While the world focuses on Gaza, the future of Israeli-Palestinian relations in fact may be playing itself out away from the spotlight, in Jerusalem. With recent steps, Israel is attempting to solidify its hold over a wide area in and around the city, creating a far broader Jerusalem. If the international community and specifically the U.S. are serious about preserving and promoting a viable two-state solution, they need to speak far more clearly and insistently to halt actions that directly and immediately jeopardise that goal. And if that solution is ever to be reached, they will need to be clear that changes that have occurred since Israelis and Palestinians last sat down to negotiate in 2000-2001 will have to be reversed.
Since the onset of the Arab-Israeli conflict, control over Jerusalem has fluctuated, as have the city's contours. Speaking of the city today, one refers to substantial areas, some Jewish, others Arab, that were part of the West Bank and that no one would have recognised as Jerusalem prior to 1967. Stretching municipal boundaries, annexing Palestinian land and building new Jewish neighbourhoods/settlements, Israel gradually created a municipal area several times its earlier size. It also established new urban settlements outside the municipal boundary to surround the city, break contiguity between East Jerusalem and the West Bank, and strengthen links between these settlements, West Jerusalem and the rest of Israel.
Settlement expansion has been pursued by Labour and Likud governments alike and has always been highly problematic and deemed unlawful by the international community. But Prime Minister Sharon appears to be implementing a more focused and systematic plan that, if carried out, risks choking off Arab East Jerusalem by further fragmenting it and surrounding it with Jewish neighbourhoods/settlements:
- The separation barrier, once completed, would create a broad Jerusalem area encompassing virtually all of municipal Jerusalem as expanded and annexed in 1967 as well as major settlements to its north, east, and south. This new "Jerusalem envelope", as the area inside the barrier euphemistically has been called, incorporates large settlement blocks and buffer zones, encompasses over 4 per cent of the West Bank, absorbs many Palestinians outside of municipal Jerusalem and excludes over 50,000 within, often cutting Palestinians off from their agricultural land.
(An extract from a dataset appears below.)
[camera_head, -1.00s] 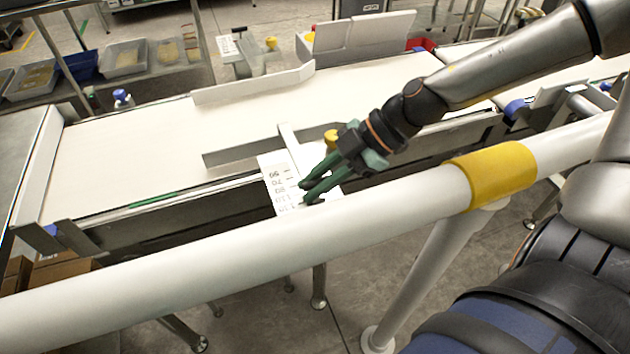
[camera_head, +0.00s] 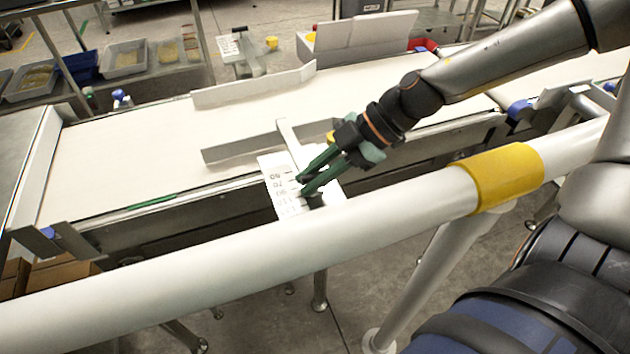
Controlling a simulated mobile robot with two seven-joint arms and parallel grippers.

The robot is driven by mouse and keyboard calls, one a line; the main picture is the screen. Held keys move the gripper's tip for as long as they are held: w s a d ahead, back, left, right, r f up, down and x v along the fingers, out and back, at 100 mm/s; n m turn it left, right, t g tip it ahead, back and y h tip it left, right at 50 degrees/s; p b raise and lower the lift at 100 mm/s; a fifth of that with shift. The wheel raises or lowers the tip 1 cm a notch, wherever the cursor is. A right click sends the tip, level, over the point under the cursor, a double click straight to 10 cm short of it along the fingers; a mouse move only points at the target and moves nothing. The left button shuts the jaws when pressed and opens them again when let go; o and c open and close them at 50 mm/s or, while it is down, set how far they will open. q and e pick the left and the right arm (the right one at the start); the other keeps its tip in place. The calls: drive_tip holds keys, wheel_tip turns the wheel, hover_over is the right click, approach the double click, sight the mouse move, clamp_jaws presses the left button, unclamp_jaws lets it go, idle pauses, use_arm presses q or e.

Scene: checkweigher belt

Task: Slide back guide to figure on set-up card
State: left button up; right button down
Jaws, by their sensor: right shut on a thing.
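Two guides stand on the pale belt (camera_head: 110,150): a far guide (camera_head: 253,87) along its back edge and a near guide (camera_head: 240,150) along its front side. The near guide has an arm (camera_head: 289,136) reaching to a white scale plate (camera_head: 272,172) with printed figures, too small to read surely. My right gripper (camera_head: 300,187) is over this plate, its green fingers shut on a small dark part (camera_head: 315,201), mostly hidden. A yellow knob (camera_head: 331,137) is partly hidden behind the gripper. The far guide's similar scale (camera_head: 230,46) stands behind the belt. I cannot make out a set-up card.
A thick white rail (camera_head: 240,249) with a yellow band (camera_head: 491,176) crosses in front of the belt, just below my right gripper. Bins (camera_head: 125,57) stand on a rack at the back left. A white box-like unit (camera_head: 358,38) is behind the belt.

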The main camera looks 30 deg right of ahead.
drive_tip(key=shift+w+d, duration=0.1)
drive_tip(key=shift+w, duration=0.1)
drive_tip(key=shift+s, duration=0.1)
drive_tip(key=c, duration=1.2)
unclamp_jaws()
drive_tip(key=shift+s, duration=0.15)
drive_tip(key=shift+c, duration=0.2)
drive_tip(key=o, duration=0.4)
- Expansion of the large Ma'ale Adumim settlement to the east of Jerusalem and linking it to the city through the E1, a planned built-up urban land bridge, would go close to cutting the West Bank in two.
- New Jewish neighbourhoods/settlements at the perimeter of the municipal boundaries would create a Jewish belt around Arab East Jerusalem, cutting it off from the West Bank and constricting Palestinian growth within the city.